## [Source excerpt]

##########

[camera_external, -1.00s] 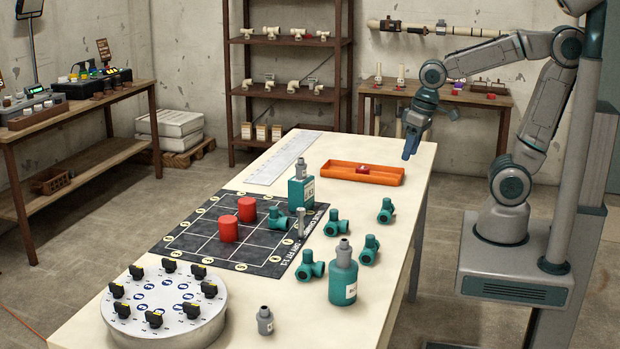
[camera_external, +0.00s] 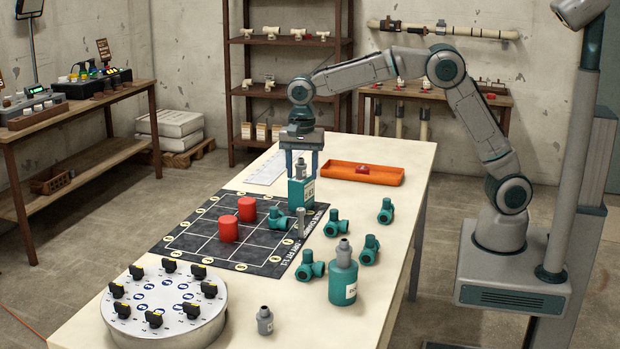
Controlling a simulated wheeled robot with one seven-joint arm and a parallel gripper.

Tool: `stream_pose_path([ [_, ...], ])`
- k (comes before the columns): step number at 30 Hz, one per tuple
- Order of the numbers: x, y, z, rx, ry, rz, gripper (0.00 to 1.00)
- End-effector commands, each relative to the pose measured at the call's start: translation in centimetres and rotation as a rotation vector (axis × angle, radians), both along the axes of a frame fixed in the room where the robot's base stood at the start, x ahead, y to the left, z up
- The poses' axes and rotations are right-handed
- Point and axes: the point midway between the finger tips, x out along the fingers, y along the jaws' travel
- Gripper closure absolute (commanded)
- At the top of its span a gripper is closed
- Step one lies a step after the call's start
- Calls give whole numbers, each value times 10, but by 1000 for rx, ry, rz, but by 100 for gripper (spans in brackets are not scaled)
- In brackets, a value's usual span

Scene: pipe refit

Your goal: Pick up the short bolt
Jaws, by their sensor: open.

##########

## [Work to do]
Leave the pictures out and output the rest of the listing exactly.

## [Solved exercise]
[camera_external, -1.00s] 
[camera_external, +0.00s] 
Controlling a simulated wheeled robot with one seven-joint arm and a parallel gripper.

Tool: `stream_pose_path([ [_, ...], ])`
- k (comes before the columns): step number at 30 Hz, one per tuple
- Order of the numbers: x, y, z, rx, ry, rz, gripper (0.00 to 1.00)
- End-effector commands, each relative to the pose measured at the call's start: translation in centimetres and rotation as a rotation vector (axis × angle, radians), both along the axes of a frame fixed in the room where the robot's base stood at the start, x ahead, y to the left, z up
- The poses' axes and rotations are right-handed
- Point and axes: the point midway between the finger tips, x out along the fingers, y along the jaws' travel
- Gripper closure absolute (commanded)
- At the top of its span a gripper is closed
- Step one lies a step after the call's start
- Calls give whole numbers, each value times 10, but by 1000 for rx, ry, rz, but by 100 for gripper (spans in brackets are not scaled)
- In brackets, a value's usual span

Scene: pipe refit

Your goal: Pick up the short bolt
Jaws, by their sensor: open.

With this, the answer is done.